## start GIVEN INFORMATION

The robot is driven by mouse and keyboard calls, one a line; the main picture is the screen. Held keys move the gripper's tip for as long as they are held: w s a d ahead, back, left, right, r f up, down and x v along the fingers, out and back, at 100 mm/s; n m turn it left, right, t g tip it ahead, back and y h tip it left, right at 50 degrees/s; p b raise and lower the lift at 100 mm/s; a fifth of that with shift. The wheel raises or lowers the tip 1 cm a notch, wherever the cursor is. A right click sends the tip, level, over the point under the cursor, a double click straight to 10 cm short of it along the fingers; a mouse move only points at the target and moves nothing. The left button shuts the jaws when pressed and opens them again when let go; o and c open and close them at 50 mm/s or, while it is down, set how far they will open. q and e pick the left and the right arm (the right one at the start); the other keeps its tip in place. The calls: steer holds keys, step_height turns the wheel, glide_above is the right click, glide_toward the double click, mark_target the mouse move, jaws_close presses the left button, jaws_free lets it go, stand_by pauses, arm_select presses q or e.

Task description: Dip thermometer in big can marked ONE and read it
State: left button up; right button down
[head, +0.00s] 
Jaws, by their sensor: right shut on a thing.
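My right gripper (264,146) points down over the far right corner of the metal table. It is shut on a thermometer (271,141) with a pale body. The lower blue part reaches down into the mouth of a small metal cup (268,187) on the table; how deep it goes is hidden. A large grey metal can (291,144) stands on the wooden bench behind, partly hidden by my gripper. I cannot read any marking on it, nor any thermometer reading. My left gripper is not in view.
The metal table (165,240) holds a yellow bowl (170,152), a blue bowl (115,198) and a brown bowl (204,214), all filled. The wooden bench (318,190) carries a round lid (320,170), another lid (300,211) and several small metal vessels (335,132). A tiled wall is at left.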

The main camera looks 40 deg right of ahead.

## end GIVEN INFORMATION

WHAT IS ASKED: Select the lines in this material that hold the word "ahead", leaving none out.

RESULT:
The robot is driven by mouse and keyboard calls, one a line; the main picture is the screen. Held keys move the gripper's tip for as long as they are held: w s a d ahead, back, left, right, r f up, down and x v along the fingers, out and back, at 100 mm/s; n m turn it left, right, t g tip it ahead, back and y h tip it left, right at 50 degrees/s; p b raise and lower the lift at 100 mm/s; a fifth of that with shift. The wheel raises or lowers the tip 1 cm a notch, wherever the cursor is. A right click sends the tip, level, over the point under the cursor, a double click straight to 10 cm short of it along the fingers; a mouse move only points at the target and moves nothing. The left button shuts the jaws when pressed and opens them again when let go; o and c open and close them at 50 mm/s or, while it is down, set how far they will open. q and e pick the left and the right arm (the right one at the start); the other keeps its tip in place. The calls: steer holds keys, step_height turns the wheel, glide_above is the right click, glide_toward the double click, mark_target the mouse move, jaws_close presses the left button, jaws_free lets it go, stand_by pauses, arm_select presses q or e.
The main camera looks 40 deg right of ahead.

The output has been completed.